The Bank of Japan won’t make any quick or drastic changes to its monetary policy framework and is likely to keep interest rates low, even as this week’s board reshuffle brought in less dovish members, former BOJ policy board member Sayuri Shirai said on Tuesday.
“Japan’s neutral rate is very low… Together with inflation expectation, Japan’s nominal interest rate will be low,” Shirai told.
Shirai expected any change in policy from the BOJ to be gradual and carefully orchestrated, which in the near-term could include widening the band of its yield curve control (YCC), so as not to fuel speculative activity in the markets.
“Most likely scenario is expanding 10-year yield target range. Of course, new (BOJ) governor may do more flexibility,” she said, adding however, that she did not expect any “big major change”.

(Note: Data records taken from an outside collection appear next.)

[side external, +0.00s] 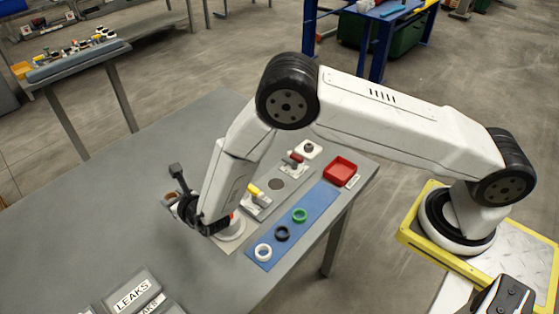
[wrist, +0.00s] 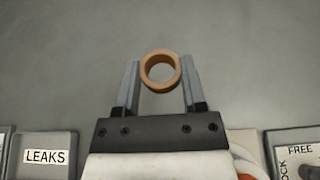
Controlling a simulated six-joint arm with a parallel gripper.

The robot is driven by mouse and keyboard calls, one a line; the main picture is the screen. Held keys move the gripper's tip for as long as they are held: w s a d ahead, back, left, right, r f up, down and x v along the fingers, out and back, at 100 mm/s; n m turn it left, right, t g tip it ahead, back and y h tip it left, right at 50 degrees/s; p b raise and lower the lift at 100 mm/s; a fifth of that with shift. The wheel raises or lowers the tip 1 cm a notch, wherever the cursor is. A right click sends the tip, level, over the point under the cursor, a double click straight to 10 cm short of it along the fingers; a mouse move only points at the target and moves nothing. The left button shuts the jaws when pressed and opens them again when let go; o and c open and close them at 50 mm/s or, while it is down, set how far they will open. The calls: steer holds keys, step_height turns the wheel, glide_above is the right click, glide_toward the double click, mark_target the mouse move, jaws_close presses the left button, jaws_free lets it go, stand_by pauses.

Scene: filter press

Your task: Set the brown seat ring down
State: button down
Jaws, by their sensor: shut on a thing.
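The brown seat ring (wrist: 160,71) shows in the wrist view between the two fingers of my gripper (wrist: 160,82). It is round with an open hole, and its hole faces the wrist camera. My gripper is shut on the ring near the fingertips. In the side external view my gripper (side external: 176,200) is low over the left part of the grey table (side external: 120,212). A small brown part of the ring (side external: 171,197) shows there; most of it is hidden. I cannot tell whether the ring touches the table.
A blue mat (side external: 270,246) holds a white ring (side external: 263,252), a black ring (side external: 282,233) and a green ring (side external: 299,215). A red tray (side external: 340,168) is beyond them. A LEAKS tray (side external: 133,293) is at the front. Valve fixtures stand right of my gripper. The table to the left is clear.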

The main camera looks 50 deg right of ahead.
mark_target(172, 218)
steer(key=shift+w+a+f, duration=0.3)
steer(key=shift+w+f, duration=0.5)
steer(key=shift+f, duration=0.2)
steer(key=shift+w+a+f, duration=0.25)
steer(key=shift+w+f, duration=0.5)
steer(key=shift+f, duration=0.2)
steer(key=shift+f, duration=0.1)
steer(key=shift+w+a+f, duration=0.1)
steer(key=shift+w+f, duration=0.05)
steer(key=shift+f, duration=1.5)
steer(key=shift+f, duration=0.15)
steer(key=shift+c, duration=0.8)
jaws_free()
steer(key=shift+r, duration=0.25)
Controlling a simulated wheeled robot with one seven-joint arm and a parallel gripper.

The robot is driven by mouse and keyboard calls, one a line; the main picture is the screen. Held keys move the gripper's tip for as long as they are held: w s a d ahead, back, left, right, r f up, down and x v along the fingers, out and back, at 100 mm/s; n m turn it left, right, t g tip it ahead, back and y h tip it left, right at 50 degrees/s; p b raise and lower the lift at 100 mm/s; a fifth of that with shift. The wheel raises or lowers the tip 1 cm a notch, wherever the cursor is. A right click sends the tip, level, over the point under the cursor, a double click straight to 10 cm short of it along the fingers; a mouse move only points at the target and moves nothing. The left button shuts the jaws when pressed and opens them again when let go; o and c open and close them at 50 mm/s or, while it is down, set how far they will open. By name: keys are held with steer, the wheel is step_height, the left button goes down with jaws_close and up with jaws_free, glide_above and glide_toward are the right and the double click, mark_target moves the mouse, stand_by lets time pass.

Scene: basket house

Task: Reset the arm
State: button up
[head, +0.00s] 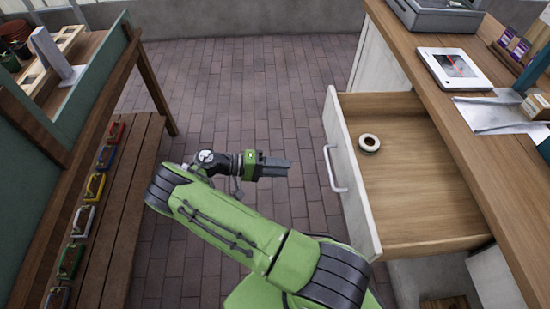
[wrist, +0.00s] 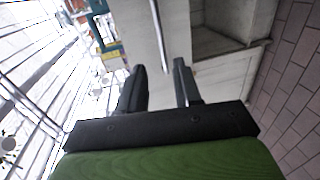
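My green arm reaches forward over the brick floor in the head view. My gripper (head: 275,166) is to the left of the open drawer, apart from its handle, and points right toward the drawer front. In the wrist view my gripper (wrist: 161,82) has its two dark fingers spread apart with nothing between them. The drawer front and the cabinet show beyond the fingers there.
The open drawer (head: 430,210) holds a tape roll (head: 369,143). The counter (head: 440,95) at right carries a tablet (head: 455,68) and papers (head: 497,112). A slatted bench (head: 125,200) with several coloured clasps stands at left. Brick floor (head: 250,85) lies clear ahead.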

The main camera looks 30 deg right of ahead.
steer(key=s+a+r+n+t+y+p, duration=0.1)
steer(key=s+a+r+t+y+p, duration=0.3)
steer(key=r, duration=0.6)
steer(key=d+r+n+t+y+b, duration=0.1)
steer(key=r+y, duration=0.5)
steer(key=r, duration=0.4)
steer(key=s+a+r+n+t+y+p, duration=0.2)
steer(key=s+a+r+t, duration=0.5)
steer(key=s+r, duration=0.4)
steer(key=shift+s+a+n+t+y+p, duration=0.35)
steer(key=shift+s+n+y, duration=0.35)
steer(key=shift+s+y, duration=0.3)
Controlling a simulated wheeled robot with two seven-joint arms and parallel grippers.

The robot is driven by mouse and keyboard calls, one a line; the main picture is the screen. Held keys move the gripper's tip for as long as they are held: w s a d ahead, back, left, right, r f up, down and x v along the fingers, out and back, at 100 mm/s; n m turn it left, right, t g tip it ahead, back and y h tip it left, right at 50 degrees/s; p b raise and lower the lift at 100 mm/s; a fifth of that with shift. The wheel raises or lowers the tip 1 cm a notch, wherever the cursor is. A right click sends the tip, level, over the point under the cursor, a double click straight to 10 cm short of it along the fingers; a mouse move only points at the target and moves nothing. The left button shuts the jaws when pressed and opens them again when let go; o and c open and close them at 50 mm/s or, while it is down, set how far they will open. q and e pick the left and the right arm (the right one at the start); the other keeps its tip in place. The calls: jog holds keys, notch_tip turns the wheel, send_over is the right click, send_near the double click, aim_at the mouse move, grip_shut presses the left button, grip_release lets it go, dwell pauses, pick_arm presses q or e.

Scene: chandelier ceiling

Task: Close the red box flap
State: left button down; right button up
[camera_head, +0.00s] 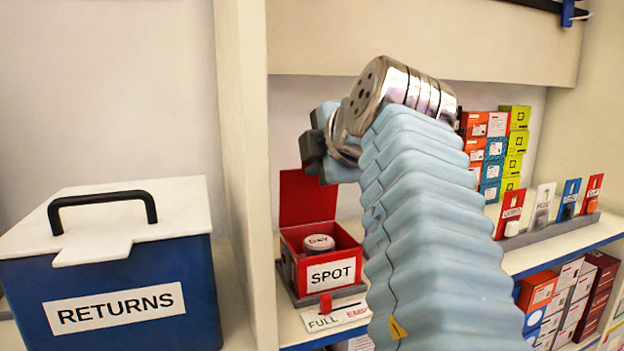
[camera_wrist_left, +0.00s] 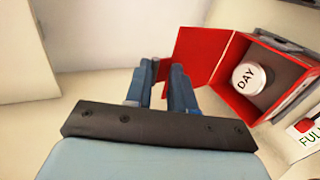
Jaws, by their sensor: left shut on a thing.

As part of its efforts to fire up inflation to its 2% target, the BOJ guides short-term rates towards -0.1% and caps the 10-year bond yield around 0% under its YCC policy.
Shirai believes inflation in Japan was “just temporary,” driven by commodity price shocks and exacerbated by the yen’s depreciation, but not supported by a significant rise in household consumption. She did not expect to see a sharper depreciation in the yen going forward.
“Prices may remain high, but rate of inflation is likely to decline. Clearly, we will see a decline in inflation from April next year… from around 2% to a little above 1%,” Shirai said.
With interest rates and inflation rising across the globe, markets have been rife with speculation the BOJ could dial back stimulus once the dovish Governor Haruhiko Kuroda departs.
“Depending on market condition, if time arose, it’s possible the BOJ will do discontinuation of additional flexibility. But probably with any possibility of speculation, I think BOJ will be very careful,” Shirai said.